Quelques pistes de travail pour redonner le "goût de l’avenir"

 

  1. Favoriser l’ouverture sur l’environnement socio-économique en privilégiant l’expérience
  2. Apprendre à s’orienter plutôt que de faire le « bon choix d’orientation »
  3. S’appuyer sur les paradoxes et accepter de les affronter ensemble
  4. Engager une réflexion éthique sur la démarche d’orientation

 

L’orientation est un espace de tension entre les besoins de la société et les besoins des personnes.  En ce sens, elle révèle des inégalités de toutes sortes.

 

L’orientation :

  • Demande d’analyser des expériences passées
  • Est une expérience en soi
  • Requiert un minimum de durée
  • Requiert des méthodes précises
  • Requiert des accompagnateurs formés

 

Je vous invite à aller faire un tour sur le site de l'association Trouver-Créer, vous y découvrirez des informations particulièrement pertinentes concernant l'orientation, la manière de l'envisager et de la faire vivre pour qu'elle donne du sens aux études que l'on envisage, que l'on suit ou que l'on sera amené à découvrir :

trouver-créer.org

 

 

2 thoughts on “Le monde change, changeons l’orientation”

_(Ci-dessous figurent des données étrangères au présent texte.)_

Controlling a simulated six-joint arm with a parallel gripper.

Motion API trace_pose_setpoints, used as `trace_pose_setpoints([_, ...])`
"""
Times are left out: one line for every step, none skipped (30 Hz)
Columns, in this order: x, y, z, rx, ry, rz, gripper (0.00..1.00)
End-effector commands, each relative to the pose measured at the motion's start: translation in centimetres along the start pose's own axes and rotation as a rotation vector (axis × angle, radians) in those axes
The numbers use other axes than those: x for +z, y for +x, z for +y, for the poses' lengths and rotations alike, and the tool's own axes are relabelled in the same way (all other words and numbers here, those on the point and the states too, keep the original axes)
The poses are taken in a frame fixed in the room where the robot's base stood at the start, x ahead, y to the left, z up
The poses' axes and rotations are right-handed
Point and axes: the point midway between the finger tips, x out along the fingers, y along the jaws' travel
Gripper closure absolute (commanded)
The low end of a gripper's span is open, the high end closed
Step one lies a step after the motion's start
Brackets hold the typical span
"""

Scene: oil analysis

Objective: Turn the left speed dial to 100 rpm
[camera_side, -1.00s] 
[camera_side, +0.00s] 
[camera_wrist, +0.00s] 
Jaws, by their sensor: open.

  1. Merci pour cet article très complet et très clair sur les enjeux de l’orientation aujourd’hui !
    Je retiendrai particulièrement cette phrase « Un processus d’orientation doit apprendre à s’orienter plus que d’aider au choix d’une orientation. » : je suis complètement d’accord !
    Mieux vaut apprendre à se connaître et à être armé pour faire face aux changements futurs qui ne manqueront pas d’arriver.